-- Start Information given --

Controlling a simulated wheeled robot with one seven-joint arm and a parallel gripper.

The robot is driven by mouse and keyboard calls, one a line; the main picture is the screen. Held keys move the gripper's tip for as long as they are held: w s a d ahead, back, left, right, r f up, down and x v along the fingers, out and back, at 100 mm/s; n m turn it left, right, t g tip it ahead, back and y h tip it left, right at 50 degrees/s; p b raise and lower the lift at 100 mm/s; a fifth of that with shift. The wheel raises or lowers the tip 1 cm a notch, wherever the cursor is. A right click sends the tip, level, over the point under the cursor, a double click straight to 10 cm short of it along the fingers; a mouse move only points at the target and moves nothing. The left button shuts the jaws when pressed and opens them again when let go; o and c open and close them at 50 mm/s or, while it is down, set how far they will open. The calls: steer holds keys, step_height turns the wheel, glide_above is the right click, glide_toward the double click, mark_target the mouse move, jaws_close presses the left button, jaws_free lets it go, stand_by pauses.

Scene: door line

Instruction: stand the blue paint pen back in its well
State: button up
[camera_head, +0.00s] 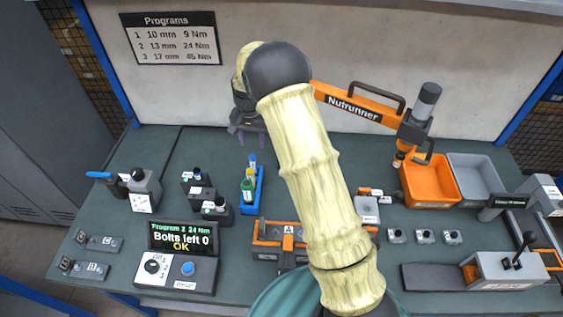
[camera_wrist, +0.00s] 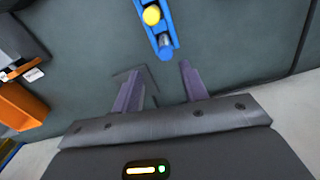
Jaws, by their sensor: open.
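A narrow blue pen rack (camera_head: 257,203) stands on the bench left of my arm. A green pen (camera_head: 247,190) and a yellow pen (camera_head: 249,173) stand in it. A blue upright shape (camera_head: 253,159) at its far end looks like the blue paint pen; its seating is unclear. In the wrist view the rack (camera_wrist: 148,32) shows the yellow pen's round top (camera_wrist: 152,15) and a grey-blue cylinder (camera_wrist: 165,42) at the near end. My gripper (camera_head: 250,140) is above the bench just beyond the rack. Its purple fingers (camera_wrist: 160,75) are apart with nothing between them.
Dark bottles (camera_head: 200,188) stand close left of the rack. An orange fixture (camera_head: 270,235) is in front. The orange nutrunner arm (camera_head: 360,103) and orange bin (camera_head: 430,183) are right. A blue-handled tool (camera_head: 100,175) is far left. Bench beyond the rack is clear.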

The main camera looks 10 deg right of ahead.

-- End Information given --
-- Start Information given --

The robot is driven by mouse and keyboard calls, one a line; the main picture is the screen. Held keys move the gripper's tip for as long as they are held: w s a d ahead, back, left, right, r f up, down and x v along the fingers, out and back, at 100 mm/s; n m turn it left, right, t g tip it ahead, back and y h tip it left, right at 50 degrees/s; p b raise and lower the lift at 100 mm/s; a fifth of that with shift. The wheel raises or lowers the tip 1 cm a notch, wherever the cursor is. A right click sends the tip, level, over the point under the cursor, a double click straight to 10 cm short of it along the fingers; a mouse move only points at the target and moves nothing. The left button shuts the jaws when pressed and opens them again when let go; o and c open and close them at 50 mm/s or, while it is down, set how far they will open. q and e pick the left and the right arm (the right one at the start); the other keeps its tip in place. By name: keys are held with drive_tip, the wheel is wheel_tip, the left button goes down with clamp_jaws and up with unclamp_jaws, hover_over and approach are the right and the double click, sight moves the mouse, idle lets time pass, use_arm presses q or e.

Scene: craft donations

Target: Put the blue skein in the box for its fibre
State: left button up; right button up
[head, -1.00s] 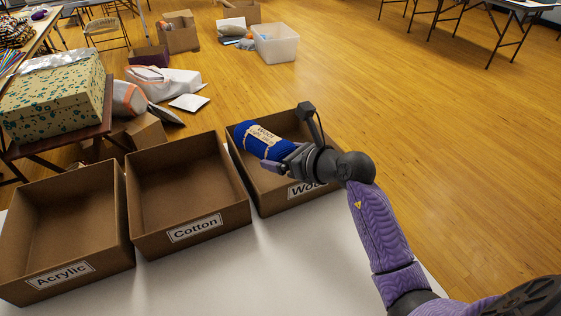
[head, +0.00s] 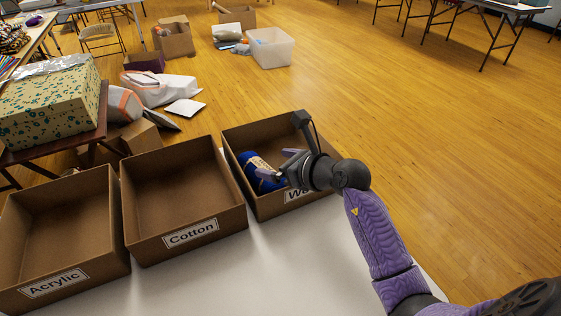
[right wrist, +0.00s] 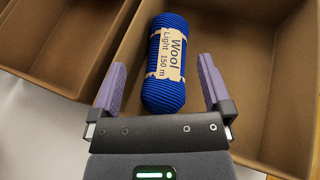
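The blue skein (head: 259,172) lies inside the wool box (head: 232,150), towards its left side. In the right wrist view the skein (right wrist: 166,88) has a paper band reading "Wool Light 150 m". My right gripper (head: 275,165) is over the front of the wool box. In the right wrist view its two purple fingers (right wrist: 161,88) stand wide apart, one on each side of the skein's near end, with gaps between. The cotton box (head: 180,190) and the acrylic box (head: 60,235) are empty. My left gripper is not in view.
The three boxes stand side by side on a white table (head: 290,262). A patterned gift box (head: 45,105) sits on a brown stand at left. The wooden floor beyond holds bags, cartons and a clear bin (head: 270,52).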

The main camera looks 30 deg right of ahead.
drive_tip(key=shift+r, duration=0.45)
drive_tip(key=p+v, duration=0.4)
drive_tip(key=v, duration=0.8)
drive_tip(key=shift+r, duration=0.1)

-- End Information given --

Locate the string "State" in the listing above and copy every line where it occurs.

Correct output:
State: button up
State: left button up; right button up

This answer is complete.